IndiaCultureVL-Bench: Cultural Recognition and Prompt-Induced Collapse in Open Vision-Language Models
Abstract
We introduce INDIACULTUREVL-BENCH, a targeted benchmark of 100 synthetically generated images spanning 25 culturally distinctive Indian categories (food, festivals, decorative arts, textiles, music, dance, transport, monuments), paired with a 14-prompt suite that varies persona, locale, position, and identity framing.
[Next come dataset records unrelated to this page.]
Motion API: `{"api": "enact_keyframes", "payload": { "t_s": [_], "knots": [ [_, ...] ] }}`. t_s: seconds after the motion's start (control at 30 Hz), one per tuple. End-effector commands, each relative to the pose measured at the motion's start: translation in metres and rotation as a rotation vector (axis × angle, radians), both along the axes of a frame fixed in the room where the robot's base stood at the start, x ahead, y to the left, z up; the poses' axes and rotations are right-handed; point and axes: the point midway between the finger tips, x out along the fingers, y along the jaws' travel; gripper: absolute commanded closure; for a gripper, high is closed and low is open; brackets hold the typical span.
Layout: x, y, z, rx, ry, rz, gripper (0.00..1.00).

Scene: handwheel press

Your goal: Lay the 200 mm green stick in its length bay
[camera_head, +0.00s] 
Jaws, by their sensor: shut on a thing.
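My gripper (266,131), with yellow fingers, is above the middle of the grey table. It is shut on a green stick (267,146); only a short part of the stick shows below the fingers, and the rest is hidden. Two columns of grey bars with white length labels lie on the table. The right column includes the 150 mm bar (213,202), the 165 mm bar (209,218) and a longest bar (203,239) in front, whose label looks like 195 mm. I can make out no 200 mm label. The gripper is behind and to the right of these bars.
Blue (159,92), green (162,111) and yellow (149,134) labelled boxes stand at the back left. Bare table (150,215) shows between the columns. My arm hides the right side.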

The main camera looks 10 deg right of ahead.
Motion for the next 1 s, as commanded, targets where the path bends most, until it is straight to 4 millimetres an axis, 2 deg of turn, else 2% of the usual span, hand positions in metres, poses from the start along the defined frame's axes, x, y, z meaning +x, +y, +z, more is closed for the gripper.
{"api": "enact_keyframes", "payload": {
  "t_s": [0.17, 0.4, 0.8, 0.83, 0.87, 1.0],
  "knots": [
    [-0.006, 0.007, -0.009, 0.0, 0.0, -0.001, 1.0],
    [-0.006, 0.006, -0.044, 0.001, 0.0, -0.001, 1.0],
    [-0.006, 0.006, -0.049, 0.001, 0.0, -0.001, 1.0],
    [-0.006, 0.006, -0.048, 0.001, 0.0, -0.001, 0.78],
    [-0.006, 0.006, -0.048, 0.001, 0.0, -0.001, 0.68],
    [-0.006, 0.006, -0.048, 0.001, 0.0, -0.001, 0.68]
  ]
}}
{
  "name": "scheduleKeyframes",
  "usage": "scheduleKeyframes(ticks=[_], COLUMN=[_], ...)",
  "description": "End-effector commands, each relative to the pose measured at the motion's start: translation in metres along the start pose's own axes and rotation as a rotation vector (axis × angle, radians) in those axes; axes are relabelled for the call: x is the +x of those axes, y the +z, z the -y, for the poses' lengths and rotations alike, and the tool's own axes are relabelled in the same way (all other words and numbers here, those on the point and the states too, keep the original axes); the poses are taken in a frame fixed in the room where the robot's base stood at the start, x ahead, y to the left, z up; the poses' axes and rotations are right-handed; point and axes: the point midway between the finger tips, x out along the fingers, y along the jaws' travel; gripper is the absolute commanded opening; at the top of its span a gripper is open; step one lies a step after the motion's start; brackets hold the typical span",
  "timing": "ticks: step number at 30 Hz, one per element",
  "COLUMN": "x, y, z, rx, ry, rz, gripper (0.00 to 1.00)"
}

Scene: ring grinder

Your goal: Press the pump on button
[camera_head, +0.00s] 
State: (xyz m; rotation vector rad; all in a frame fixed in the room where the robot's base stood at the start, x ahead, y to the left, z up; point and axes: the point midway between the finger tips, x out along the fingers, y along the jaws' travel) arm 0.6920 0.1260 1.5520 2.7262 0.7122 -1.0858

We evaluate four open vision-language models on item naming and country attribution: InternVL3-1B, Gemma3-4B, LFM 2.5 VL, and Qwen3-VL 2B. Country attribution is generally strong (means 84–99.9%), but item naming collapses on classical instruments (veena, tabla), dance forms (kathak), and signature dishes (lassi, butter chicken, tandoori chicken), with per-model means ranging from 45% to 84%. Crucially, prompt slots induce systematic, model-specific failures: a trailing non-Indian name (Yuki) flips InternVL’s country accuracy from 93% to 9% (a controlled ablation in Section D attributes most of this drop to trailing-signature format and a smaller residual to the non-Indian cultural marker); a non-Indian-diaspora persona drives LFM to relabel Indian items as Japanese (tempura, kimono, kochi lamp, sakura mochi); and any name prefix triggers Qwen3-VL refusals (often with self-identification as “I’m Qwen, not Yuki”). We release the benchmark, the variant ontology that generates the prompt suite (six perturbation axes; reusable for new languages and cultures), and per-prompt outputs to support culturally grounded VLM evaluation.